Preventing Future Leaks Link to heading

The best defence against sensitive data exposure is a good offence. Implementing strategies to prevent accidental commits of sensitive information is crucial.

  • Opt for Visual Tools: Tools like Sourcetree provide a graphical interface for managing your commits, making it easier to see exactly what you’re about to push to the repository. This visibility can help avoid unintentional commits of sensitive data.
  • Be Mindful with Git Commands: Avoid broad-stroke commands like git add . or git commit -a that stage or commit all changes without discrimination. Instead, take a more granular approach by using git add <filename> and git rm <filename> to stage files individually, reducing the risk of including unwanted files in your commit.
  • Implement Pre-commit Hooks: Pre-commit hooks are scripts that run before each commit, acting as a final checkpoint to catch any sensitive data before it becomes part of the commit. You can customize these scripts to scan for patterns indicative of secrets, such as API keys or passwords, preventing their accidental inclusion.

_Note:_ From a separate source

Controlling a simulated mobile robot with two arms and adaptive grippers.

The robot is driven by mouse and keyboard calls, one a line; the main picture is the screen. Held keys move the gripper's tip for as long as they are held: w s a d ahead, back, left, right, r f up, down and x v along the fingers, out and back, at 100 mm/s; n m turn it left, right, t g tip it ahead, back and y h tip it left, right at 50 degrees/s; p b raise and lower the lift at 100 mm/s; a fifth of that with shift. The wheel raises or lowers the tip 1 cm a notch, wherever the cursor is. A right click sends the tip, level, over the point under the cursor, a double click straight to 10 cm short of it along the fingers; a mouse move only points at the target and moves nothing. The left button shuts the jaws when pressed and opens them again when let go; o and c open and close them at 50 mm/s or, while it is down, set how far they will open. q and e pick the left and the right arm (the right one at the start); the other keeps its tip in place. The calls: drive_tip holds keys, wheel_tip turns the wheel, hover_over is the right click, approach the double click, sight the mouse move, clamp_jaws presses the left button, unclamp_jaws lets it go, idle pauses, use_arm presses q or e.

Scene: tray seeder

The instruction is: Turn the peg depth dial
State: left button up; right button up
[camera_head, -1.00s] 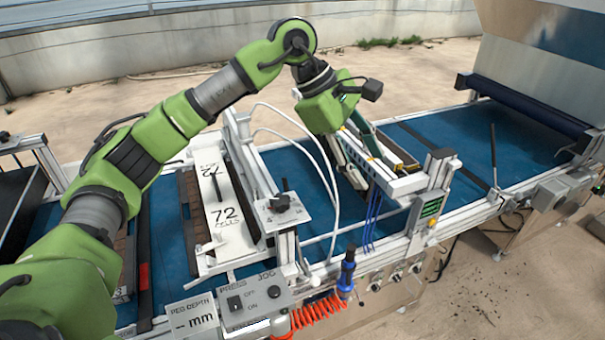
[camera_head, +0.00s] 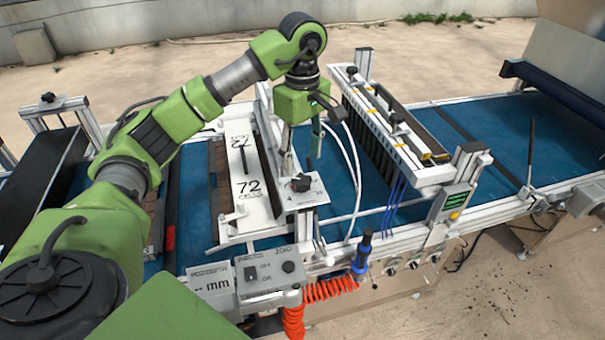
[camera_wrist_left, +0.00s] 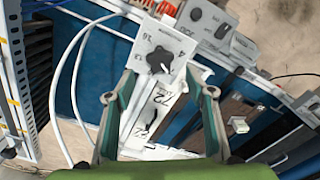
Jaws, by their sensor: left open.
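The peg depth dial (camera_head: 301,182) is a black lobed knob on a small white plate beside the 72-cell press plate. In the left wrist view the dial (camera_wrist_left: 159,59) shows on its marked plate, beyond and between the fingertips. My left gripper (camera_head: 301,148) is open, points down and hangs above and a little behind the dial, apart from it. Its two spread fingers (camera_wrist_left: 160,94) show with nothing between them. My right gripper is not in view.
The white 72-cell plate (camera_head: 246,190) lies left of the dial. A press and jog switch box (camera_head: 268,276) and a "-- mm" display (camera_head: 211,284) are in front. White hoses (camera_head: 355,170) curve close by on the right. A seeding head (camera_head: 405,150) stands further right.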

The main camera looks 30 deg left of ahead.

Conclusion Link to heading

The journey through cleansing Git repositories and securing CI/CD pipelines underscores a broader theme in software development: the paramount importance of vigilance and proactive security measures. The lessons learned extend beyond the technical nuances of Git history rewriting tools on fundamental principles every developer should internalize: Never store sensitive data in Git with the old but gold; never trust the user input blindly.